◆ **Dataset records**

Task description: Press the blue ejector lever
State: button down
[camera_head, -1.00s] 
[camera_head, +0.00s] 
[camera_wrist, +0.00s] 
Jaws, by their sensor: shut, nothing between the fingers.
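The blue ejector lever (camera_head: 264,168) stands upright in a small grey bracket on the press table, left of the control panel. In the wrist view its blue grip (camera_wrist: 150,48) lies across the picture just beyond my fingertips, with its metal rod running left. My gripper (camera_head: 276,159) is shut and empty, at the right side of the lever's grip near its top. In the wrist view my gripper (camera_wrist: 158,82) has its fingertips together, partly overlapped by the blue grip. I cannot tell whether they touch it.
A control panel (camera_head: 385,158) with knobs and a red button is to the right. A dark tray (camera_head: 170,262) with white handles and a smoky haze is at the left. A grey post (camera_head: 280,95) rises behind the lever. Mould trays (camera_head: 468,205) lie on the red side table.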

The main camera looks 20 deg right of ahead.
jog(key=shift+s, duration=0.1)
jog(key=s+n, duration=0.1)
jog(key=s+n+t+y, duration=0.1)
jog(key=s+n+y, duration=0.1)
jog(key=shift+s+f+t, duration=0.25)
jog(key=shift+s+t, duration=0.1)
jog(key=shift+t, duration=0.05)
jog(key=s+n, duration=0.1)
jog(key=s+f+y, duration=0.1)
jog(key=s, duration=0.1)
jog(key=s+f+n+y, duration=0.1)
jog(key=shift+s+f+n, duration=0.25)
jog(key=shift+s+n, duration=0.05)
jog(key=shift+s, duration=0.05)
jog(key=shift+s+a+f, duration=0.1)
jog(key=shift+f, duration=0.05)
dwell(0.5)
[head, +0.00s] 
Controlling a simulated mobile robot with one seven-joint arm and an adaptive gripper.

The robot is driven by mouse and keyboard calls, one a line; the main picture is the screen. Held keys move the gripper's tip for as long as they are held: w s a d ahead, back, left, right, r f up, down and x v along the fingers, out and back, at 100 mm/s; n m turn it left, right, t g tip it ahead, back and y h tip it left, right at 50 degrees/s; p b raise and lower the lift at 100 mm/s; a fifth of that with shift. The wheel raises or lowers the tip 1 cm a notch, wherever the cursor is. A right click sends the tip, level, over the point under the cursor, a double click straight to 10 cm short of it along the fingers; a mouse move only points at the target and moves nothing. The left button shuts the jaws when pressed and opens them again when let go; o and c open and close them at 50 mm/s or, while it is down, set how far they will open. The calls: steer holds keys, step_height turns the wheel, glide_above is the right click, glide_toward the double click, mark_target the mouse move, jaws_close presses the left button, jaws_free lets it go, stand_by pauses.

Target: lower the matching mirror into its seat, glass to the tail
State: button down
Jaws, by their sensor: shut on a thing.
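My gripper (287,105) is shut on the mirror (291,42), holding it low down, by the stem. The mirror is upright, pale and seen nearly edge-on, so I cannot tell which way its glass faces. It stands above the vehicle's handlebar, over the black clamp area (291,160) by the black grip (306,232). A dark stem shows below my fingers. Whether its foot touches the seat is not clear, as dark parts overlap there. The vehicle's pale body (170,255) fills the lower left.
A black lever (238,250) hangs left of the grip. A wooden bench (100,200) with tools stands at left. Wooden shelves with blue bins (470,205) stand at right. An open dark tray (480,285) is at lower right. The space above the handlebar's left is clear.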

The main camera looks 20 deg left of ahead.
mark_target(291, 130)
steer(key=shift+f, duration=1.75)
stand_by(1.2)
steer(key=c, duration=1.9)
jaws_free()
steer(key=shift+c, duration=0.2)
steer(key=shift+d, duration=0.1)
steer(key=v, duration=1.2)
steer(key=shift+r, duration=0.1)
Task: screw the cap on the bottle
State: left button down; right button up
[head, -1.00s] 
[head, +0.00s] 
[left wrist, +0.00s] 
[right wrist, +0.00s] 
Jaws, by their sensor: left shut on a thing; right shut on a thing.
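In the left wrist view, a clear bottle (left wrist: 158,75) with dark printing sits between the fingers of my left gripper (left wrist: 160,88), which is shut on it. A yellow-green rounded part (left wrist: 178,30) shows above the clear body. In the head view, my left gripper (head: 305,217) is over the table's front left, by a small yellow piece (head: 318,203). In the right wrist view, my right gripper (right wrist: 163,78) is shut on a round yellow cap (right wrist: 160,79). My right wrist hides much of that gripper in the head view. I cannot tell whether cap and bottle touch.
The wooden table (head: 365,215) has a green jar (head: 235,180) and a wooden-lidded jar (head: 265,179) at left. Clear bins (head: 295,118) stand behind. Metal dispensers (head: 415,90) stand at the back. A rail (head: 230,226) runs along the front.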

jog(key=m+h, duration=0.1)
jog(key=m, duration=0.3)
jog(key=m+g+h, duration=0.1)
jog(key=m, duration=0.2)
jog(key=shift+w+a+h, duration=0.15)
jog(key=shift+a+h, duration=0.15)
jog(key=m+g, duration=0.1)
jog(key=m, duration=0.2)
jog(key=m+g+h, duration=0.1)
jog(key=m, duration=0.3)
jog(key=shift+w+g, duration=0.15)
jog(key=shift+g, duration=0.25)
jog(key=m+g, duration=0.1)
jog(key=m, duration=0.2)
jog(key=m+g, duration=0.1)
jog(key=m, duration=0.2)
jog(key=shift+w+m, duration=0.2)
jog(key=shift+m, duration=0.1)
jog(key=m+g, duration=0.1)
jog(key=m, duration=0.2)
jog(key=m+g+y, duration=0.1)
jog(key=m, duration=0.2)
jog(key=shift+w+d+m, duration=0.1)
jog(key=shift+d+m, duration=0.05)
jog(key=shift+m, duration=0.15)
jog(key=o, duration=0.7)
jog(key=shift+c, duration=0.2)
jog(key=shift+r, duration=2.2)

---

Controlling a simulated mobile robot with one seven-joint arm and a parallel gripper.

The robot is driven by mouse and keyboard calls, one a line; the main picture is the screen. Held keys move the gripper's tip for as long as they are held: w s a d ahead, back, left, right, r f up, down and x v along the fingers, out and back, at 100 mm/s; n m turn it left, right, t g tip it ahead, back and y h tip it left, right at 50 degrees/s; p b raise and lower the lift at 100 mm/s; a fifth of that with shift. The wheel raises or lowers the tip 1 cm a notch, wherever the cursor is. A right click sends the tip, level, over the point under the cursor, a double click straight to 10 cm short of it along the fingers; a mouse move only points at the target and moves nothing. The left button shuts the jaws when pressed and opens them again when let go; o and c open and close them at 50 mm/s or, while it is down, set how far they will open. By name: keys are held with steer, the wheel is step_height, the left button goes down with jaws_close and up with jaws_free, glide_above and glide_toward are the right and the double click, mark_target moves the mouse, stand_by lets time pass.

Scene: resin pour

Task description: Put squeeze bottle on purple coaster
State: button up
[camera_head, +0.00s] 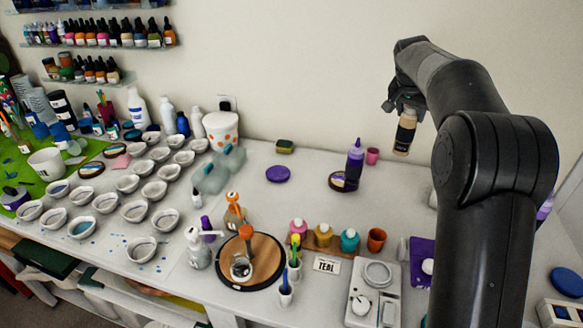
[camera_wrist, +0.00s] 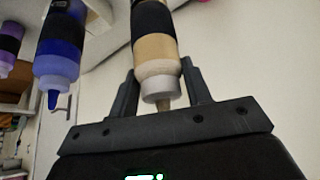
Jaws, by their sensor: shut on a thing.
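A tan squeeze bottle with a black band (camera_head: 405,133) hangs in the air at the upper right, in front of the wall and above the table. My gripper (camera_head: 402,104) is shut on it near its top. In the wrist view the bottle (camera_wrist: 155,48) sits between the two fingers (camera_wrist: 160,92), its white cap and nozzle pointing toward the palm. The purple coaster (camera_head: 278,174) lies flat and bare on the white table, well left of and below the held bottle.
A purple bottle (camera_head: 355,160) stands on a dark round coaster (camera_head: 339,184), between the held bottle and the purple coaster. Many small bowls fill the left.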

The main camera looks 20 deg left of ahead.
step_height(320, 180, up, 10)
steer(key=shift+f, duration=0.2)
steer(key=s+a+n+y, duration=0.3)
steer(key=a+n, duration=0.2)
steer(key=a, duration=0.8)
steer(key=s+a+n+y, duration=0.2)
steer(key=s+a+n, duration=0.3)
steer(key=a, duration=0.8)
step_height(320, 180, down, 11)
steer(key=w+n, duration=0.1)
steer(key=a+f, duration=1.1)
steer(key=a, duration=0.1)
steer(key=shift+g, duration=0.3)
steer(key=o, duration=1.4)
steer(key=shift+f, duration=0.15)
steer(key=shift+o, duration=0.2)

---

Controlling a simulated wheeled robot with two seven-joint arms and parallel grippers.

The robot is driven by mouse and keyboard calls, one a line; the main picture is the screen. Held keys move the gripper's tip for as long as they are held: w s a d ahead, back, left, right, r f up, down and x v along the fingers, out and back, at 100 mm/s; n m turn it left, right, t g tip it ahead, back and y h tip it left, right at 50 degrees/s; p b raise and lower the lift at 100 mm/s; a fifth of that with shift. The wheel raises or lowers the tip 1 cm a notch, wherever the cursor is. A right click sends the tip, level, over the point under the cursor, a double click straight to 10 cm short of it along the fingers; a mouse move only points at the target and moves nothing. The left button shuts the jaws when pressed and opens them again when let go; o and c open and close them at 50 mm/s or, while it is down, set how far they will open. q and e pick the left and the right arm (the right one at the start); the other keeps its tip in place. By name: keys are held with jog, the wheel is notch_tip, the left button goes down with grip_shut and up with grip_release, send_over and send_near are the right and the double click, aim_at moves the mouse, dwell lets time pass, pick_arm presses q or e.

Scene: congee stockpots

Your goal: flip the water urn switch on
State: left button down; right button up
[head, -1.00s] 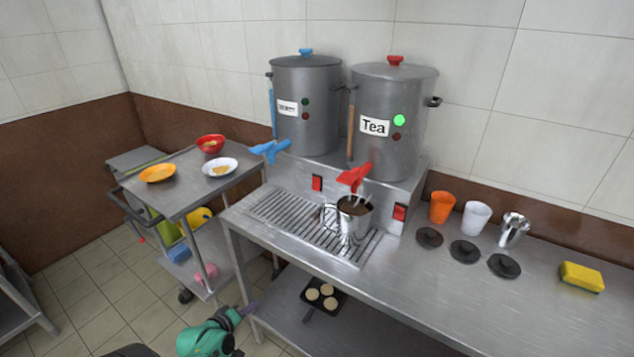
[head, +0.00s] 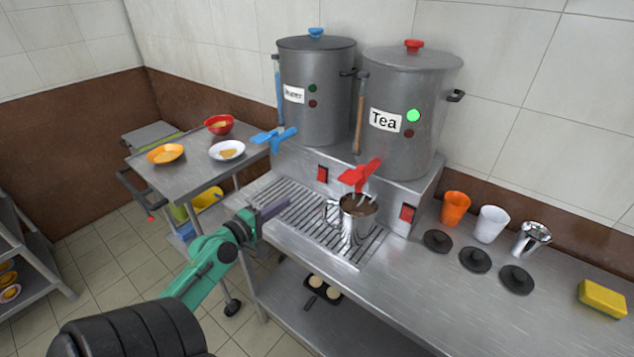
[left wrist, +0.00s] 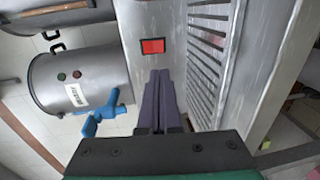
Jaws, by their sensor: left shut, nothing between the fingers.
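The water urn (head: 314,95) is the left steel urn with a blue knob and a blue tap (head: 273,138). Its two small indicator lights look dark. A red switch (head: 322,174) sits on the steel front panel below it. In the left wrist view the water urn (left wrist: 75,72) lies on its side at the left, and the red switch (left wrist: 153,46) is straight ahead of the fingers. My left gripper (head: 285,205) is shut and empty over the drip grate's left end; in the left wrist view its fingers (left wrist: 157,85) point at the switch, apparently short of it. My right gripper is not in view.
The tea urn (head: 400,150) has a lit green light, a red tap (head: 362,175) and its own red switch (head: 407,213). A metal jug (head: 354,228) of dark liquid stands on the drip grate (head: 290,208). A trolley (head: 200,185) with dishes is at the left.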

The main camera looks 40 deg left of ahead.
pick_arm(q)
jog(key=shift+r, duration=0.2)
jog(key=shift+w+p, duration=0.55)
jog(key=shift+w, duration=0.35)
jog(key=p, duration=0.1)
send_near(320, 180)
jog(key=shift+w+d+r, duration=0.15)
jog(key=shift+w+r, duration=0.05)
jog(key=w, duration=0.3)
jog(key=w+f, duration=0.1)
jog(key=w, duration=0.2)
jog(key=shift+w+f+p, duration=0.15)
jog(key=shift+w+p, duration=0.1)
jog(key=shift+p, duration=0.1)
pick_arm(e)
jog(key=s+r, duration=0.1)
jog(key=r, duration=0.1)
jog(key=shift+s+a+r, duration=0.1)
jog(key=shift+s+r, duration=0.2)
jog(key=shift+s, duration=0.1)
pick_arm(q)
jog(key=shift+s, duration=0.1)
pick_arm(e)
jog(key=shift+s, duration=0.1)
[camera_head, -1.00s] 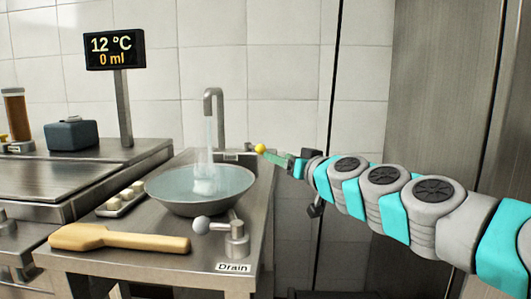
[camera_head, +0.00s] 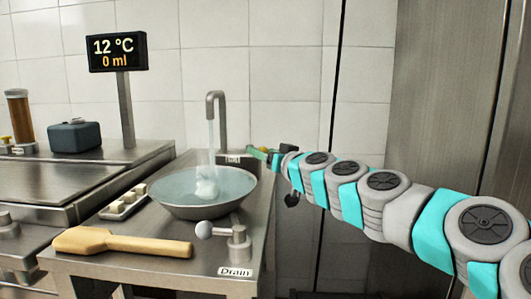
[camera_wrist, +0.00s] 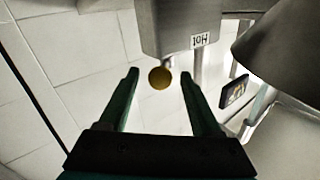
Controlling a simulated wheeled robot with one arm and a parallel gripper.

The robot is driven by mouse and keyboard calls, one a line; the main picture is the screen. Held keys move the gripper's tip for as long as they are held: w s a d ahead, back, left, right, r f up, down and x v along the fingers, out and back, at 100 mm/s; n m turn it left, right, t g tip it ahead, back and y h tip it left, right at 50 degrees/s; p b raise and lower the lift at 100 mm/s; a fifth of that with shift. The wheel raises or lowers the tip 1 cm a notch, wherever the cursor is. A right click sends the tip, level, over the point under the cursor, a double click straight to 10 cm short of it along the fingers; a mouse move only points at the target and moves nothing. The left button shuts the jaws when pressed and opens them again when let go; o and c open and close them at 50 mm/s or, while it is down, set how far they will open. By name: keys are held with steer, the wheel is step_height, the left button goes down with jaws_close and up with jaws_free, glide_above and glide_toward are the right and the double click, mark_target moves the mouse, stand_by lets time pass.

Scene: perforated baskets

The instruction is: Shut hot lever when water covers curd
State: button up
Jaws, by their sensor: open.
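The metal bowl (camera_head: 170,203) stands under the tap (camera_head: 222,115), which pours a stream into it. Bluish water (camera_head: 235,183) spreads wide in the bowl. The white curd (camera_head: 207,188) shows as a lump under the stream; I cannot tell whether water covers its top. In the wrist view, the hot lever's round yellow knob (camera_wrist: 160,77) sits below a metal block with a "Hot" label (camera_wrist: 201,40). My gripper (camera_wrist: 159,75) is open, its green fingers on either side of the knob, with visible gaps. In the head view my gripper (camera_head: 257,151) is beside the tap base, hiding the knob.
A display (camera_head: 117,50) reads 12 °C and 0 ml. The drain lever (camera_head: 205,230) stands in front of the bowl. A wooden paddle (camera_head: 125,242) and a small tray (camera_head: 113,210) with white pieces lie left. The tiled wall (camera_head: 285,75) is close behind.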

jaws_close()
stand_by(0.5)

◆ **Short task**
Gather each line from the listing above that holds "mobile".

◆ **Written answer**
Controlling a simulated mobile robot with one seven-joint arm and an adaptive gripper.
Controlling a simulated mobile robot with one seven-joint arm and a parallel gripper.

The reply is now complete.